Когда Светлана сказала отцу, что нет никаких оснований обвинять ее бывшего свекра в сионизме, Сталин еще пуще разъярился. «Нет! Ты не понимаешь! — сказал он резко. — Сионизмом заражено все старшее поколение, а они и молодежь учат…»[688]
Эренбург уловил этот сдвиг в настроении Сталина, но его усилия оказались тщетными. Еврейское сообщество не вняло призыву к осторожности. Через несколько дней после появления статьи Эренбурга наступила Рош-ѓа-Шана[689], и московские евреи выказали израильтянам еще более восторженное отношение, чем две недели назад.

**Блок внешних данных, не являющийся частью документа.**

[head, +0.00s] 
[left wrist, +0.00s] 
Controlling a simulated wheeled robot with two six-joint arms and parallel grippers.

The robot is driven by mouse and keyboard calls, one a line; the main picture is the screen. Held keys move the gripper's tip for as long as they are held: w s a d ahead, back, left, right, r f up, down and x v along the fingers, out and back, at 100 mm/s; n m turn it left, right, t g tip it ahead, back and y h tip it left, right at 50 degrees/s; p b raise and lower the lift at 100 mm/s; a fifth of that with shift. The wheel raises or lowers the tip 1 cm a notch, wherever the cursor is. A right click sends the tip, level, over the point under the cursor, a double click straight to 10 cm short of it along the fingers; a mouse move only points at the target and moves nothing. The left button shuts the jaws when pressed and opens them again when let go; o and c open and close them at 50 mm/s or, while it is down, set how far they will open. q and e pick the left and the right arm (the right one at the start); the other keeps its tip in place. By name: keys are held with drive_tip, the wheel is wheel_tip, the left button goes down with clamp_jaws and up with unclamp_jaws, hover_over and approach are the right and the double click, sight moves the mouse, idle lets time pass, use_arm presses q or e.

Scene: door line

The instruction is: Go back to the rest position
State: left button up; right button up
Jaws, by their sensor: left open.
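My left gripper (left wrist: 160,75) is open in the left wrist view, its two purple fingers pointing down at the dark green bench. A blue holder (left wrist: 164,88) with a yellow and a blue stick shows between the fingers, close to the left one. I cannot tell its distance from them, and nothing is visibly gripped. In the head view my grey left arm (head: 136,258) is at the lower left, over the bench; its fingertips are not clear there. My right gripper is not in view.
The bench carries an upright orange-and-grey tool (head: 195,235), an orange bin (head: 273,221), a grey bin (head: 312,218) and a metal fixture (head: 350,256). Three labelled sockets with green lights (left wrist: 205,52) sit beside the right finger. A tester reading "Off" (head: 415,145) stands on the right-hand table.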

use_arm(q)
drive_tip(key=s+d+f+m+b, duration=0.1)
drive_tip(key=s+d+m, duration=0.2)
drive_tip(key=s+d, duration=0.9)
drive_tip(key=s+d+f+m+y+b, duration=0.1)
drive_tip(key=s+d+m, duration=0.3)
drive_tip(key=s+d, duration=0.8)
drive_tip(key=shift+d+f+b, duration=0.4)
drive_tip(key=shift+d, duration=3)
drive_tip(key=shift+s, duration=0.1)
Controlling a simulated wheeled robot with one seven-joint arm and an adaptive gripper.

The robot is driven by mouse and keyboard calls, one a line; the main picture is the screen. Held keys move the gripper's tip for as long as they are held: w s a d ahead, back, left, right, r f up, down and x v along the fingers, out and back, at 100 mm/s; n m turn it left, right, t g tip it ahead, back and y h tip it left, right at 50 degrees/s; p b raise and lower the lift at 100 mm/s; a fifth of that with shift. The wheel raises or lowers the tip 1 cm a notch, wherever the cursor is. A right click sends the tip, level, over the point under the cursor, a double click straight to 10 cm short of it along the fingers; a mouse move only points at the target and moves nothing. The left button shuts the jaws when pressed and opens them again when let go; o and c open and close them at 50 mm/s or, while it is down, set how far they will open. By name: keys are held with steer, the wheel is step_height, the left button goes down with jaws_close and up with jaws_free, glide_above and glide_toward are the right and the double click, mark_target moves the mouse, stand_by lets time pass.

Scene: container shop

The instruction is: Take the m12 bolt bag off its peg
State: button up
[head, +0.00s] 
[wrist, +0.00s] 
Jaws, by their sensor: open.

«Мы, конечно, ожидали, что нам окажут внимание, — вспоминал Намир, — но происходившее превзошло все, что мы могли бы вообразить. Несметная толпа приветствовала Голду Меир у дверей синагоги и не расходилась несколько часов, пока шла служба, чтобы проводить Меир по улицам столицы, крича „Следующий год в Иерусалиме“». Намир был ошеломлен. «Один человек <…> сказал нам: „Это наш ответ Эренбургу!“». Московские евреи не хотели знать никакого удержу — еще одна многолюдная демонстрация произошла неделю спустя в Йом Кипур[690]. Эренбург держался в стороне от израильтян. Через некоторое время после праздников он присутствовал на большом дипломатическом приеме в чешском посольстве, куда приехала и Голда Меир. Ральф Паркер, британский журналист левого толка, предложил ей познакомиться с Эренбургом. С ее согласия Паркер подошел к Эренбургу, который не стал отказываться, однако поставил условие: никаких разговоров на политические темы. Затея эта закончилась чуть ли не скандалом. Эренбург — по виду пьяный — стал с места в карьер стыдить Меир за то, что она не говорит по-русски. Паркер и Генри Шапиро вызвались переводить, одновременно пытаясь установить благожелательную атмосферу. Но хотя Шапиро опускал антиамериканские выпады Эренбурга, ничего из его стараний не получилось. Попрепиравшись с Голдой Меир минут десять, Эренбург ушел. Эренбург «произвел на нас тягостное впечатление, — подвел итоги этой встрече Намир, — впечатление человека, намеренно не желавшего говорить о еврейских делах — позиция, которая в силу того, что он был пьян, обнаруживалась особенно явно»[691].